Disagree. I don't think financing a car ever makes financial sense. Look at it this way. Average car payment in America is around $450. You mentioned a $12k car earlier so let's assume that's what we've got in our rainy day fund. Our hypothetical car dies on us and isn't worth fixing so another car is needed.
Case 1 - Person keeps their $12k in the bank and finances a car. They pay $450 a month for 5 years and at the end of the 5 years they own a car they paid $27,000 for, but is now probably worth $10,000 or even less. They have lost $17,000 in the deal in depreciation. Each year they are spending $5400 for which they are getting a negative return.
Case 2 - Person takes $2k out of the rainy day fund and buys a reliable beater car just to get around. This person makes car payments to themselves (since he'd be paying $450 to the bank anyway) and in 4 months, the $2k is back in their rainy day fund. (This assumes they make no effort to save anything above the $450.) They can then take that $450 a month and stash it in a cookie jar (or an equivalent) and in another 8 months, they've got $3600 stashed away. So in the first year he's replenished his rainy day fund and has $3600 in cash. The $2k car is not likely to have lost a lot of value in a year. He can sell it, toss in the $3600 and buy a $5k car and pay cash for it. He drives the $5k car for a year and pays himself car payments. Now he has a $5k car that probably hasn't gone down in value much at all and has $5400 in cash. He can sell the $5k car and use it and the cash to buy a $10k car. Again, he's losing next to nothing in depreciation and in two years he's driving a pretty nice car he paid cash for.
Holy Moses. Those examples are waay extreme.
Case 1:
Who in their right mind would finance a car at 38% over 5 years? I sure don't know anyone who would. Because that's what a $450 car payment over 5 years is on a $12,000 car that you pay $27,000 for.
Here is a real life example pour votre education.
You have good credit. You've been responsible with credit cards and have payed off all of your loans and/or are doing so on time. You don't get reported to collections but you may have missed a payment once or twice over the past 5 years that happened to be submitted to the credit agencies (for the most part you aren't reported until 60+ days). Your score is between 700-800.
You have a pretty good relationship with your bank and they finance your car at 3.99% over 48 months or 4 years (mind you I know people with 0%-2% loans). Your monthly payment on a $12,000 car would be $270.89 and the interest payed on the vehicle would be around $1,000 total.
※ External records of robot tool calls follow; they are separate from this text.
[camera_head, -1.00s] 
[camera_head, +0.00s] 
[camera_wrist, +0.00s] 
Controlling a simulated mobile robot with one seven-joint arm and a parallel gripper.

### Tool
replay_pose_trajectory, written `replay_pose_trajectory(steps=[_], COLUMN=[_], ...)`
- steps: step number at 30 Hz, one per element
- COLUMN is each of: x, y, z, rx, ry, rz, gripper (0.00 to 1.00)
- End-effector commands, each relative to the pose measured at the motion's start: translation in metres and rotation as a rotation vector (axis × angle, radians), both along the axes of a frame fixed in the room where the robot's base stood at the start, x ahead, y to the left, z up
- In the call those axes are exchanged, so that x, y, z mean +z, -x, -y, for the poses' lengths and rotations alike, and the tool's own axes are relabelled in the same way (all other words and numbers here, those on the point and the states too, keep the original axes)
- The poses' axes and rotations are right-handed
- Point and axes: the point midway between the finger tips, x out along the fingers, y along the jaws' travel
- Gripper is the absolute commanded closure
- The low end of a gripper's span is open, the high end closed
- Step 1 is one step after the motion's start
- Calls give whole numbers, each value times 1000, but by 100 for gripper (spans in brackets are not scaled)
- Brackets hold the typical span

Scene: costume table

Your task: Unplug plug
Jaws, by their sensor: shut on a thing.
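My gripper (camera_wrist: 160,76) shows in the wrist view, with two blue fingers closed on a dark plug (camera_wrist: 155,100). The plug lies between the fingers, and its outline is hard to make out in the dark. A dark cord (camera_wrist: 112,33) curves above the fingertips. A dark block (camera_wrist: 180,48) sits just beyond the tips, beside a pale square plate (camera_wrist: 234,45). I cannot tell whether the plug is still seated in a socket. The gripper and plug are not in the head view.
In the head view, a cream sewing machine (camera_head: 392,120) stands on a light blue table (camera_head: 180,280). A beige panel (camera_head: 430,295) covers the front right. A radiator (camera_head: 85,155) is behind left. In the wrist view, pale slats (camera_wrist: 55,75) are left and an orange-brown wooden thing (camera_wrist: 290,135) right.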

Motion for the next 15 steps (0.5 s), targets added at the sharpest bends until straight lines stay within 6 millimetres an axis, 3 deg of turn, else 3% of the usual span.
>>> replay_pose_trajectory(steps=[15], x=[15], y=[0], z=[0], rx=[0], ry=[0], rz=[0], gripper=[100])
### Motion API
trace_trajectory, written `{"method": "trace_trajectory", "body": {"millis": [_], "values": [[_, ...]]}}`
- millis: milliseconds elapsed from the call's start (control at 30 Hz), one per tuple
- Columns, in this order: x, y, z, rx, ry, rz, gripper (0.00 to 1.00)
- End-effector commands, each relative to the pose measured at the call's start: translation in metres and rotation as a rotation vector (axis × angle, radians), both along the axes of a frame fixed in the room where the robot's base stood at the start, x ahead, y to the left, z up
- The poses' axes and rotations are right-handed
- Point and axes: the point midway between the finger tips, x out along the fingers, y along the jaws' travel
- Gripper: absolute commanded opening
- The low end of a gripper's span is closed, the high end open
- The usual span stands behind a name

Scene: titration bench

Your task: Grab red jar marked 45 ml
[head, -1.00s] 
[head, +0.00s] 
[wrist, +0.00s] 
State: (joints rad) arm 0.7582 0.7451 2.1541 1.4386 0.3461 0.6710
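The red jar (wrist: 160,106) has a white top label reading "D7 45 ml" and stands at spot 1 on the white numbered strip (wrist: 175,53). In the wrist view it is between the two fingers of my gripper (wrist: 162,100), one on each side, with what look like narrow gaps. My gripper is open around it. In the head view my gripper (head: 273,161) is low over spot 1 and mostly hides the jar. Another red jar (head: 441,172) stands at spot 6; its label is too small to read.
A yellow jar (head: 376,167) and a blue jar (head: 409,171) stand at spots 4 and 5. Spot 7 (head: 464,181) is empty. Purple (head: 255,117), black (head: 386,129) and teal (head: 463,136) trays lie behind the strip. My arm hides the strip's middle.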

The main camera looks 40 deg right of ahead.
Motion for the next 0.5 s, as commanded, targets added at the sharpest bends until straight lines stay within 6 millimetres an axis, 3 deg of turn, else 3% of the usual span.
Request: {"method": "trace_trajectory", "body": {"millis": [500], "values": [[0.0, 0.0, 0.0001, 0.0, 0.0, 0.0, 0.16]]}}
a. You have $12,000 in the bank. You took out $8,000 and put it in a savings, money market, or stock market and do well over 4 years of investing... You keep the other $4,000 in the bank for cushion and bills. You made money on the car you bought due to wise investing and even had plenty of cushion/rainy day money to spend on other necessities as well.
b. You have $12,000 in the bank. You took out $8,000 and put it together with your girlfriends $8,000. You purchase a HOUSE and you still have $4,000 cushion, a new house, a beautiful new(used) car, and a very happy girlfriend/wife.
Win, win, win.
Case 2:
I don't even know where to begin with this. Since you've inserted your 38%, 5 year car loan example... it's pretty much void.
For starters, you aren't going to find a reliable car for $2,000.